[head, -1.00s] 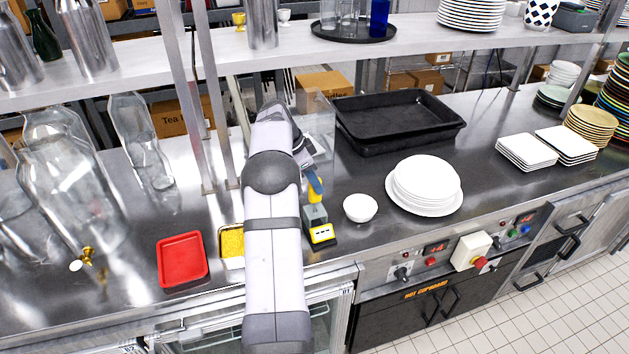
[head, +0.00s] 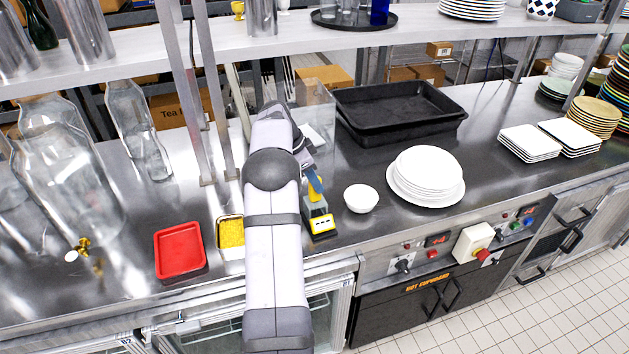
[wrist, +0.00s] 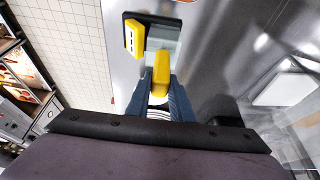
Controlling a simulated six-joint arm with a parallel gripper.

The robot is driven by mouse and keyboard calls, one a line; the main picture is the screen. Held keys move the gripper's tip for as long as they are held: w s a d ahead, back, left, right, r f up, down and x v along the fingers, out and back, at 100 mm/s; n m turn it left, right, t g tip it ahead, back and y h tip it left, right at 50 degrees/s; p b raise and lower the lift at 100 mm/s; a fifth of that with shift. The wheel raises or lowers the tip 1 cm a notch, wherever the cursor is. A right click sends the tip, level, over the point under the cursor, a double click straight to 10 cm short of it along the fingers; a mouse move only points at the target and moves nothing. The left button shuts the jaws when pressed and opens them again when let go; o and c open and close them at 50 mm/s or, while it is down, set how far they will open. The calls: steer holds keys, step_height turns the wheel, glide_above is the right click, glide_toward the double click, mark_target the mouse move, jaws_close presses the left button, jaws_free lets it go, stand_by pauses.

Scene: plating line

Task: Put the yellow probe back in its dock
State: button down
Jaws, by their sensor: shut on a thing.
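The yellow probe (wrist: 161,72) is between the blue fingers of my gripper (wrist: 162,98) in the wrist view, which are shut on it. Its yellow end points toward the dock (wrist: 163,38), a dark base with a grey-green part and a yellow display panel. In the head view the dock (head: 319,223) stands on the steel counter, just right of my arm. My gripper (head: 316,184) is right above it there, with a bit of yellow probe (head: 315,190) showing. I cannot tell whether the probe touches the dock or is seated in it.
A white bowl (head: 360,198) and a stack of white plates (head: 427,172) stand to the right of the dock. A red tray (head: 181,250) and a yellow-filled tray (head: 230,233) lie left of my arm. A black pan (head: 400,112) and a clear container (head: 314,105) are behind.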

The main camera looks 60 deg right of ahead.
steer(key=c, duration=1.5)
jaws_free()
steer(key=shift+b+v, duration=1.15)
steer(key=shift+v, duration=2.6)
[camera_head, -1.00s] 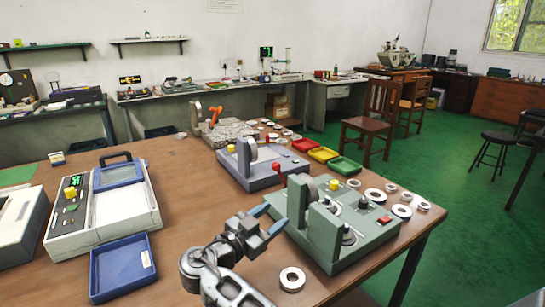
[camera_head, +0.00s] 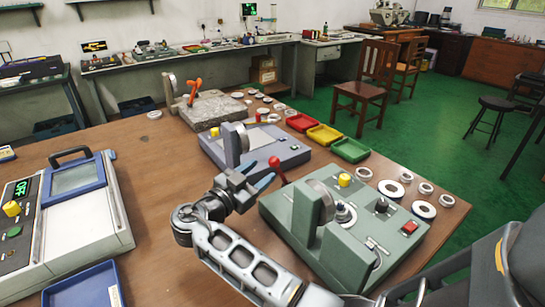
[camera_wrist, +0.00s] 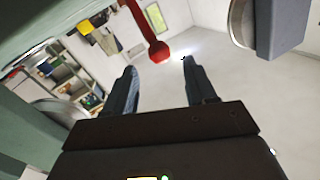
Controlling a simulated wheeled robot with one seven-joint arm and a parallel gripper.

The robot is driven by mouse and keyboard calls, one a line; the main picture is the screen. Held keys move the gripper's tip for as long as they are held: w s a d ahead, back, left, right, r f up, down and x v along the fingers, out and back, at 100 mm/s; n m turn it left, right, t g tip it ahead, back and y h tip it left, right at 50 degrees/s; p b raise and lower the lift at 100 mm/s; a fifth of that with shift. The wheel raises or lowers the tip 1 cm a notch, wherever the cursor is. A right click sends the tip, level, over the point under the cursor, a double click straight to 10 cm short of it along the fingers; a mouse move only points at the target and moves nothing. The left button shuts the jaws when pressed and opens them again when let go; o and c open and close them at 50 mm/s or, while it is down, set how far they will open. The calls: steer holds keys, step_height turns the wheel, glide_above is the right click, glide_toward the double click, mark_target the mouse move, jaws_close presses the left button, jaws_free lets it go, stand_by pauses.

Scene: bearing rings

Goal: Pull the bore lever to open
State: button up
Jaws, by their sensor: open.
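The green bench machine (camera_head: 300,222) stands on the wooden table, with an upright block, a round wheel, a yellow knob (camera_head: 345,180) and a red button (camera_head: 409,227). A red ball-ended lever (camera_head: 274,162) rises at its back left corner. My gripper (camera_head: 255,176) is open and empty, left of this machine, with its blue fingertips close to the lever. In the wrist view the lever's red ball (camera_wrist: 159,52) shows just beyond and between the two open fingertips (camera_wrist: 160,66). The ball appears apart from both fingers. The lever's base is partly hidden.
A grey-purple machine (camera_head: 212,150) stands just behind my gripper. A granite-like block with an orange lever (camera_head: 192,88) is farther back. Red, yellow and green trays (camera_head: 350,150) and several metal rings (camera_head: 423,210) lie right. A digital readout unit (camera_head: 115,225) stands left.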

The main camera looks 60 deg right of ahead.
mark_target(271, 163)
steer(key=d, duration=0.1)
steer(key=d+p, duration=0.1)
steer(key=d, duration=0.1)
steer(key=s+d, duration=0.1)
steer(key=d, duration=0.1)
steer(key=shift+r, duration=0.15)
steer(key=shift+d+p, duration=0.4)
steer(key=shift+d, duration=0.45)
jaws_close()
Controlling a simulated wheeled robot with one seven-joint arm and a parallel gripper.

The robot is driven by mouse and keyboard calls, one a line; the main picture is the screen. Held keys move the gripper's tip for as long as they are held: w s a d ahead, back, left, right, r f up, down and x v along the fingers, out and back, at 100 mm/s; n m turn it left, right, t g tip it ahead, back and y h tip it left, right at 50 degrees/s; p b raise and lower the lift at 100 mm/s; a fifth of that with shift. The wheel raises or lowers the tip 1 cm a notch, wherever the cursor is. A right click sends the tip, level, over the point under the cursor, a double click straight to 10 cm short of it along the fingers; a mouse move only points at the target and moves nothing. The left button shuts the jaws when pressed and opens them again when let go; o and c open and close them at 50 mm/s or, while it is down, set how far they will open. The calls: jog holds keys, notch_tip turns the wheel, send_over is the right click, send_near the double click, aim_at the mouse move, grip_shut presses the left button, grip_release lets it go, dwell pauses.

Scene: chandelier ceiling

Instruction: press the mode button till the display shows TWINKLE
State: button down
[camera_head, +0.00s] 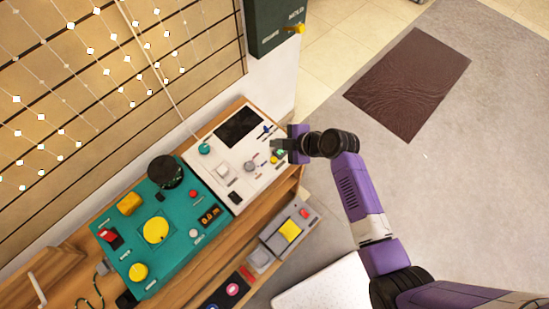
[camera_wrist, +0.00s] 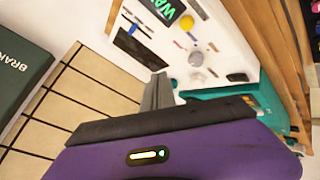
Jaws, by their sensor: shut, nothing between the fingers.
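The white control panel (camera_head: 232,180) stands on the wooden bench, with a large dark screen at its back. In the wrist view a small black display (camera_wrist: 167,8) shows green letters starting "WA"; the rest is cut off by the frame edge. A yellow button (camera_wrist: 187,22) and a grey round knob (camera_wrist: 197,59) sit near it; I cannot read which control is labelled mode. My gripper (camera_head: 279,145) is shut and empty over the panel's right end. Its fingertips (camera_wrist: 158,90) also show in the wrist view, and touch with the panel cannot be told.
A teal panel (camera_head: 178,205) with yellow, red and black controls stands left of the white panel. A dark green box (camera_head: 273,25) with a yellow lever is on the wall behind. A grey box with a yellow button (camera_head: 289,231) sits on the lower shelf. Open floor lies right.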

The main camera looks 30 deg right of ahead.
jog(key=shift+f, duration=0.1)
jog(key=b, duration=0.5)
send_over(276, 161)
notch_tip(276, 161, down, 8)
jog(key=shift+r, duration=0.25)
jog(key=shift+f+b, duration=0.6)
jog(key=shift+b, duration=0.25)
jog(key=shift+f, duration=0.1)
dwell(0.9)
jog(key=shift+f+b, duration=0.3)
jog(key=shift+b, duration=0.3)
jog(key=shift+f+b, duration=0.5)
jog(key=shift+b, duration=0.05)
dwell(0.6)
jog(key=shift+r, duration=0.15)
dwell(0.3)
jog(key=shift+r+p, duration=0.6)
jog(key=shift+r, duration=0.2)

+===+

EXERCISE REQUIREMENTS:
From the records given above, copy all lines containing "Scene".

FINISHED ANSWER:
Scene: plating line
Scene: bearing rings
Scene: chandelier ceiling

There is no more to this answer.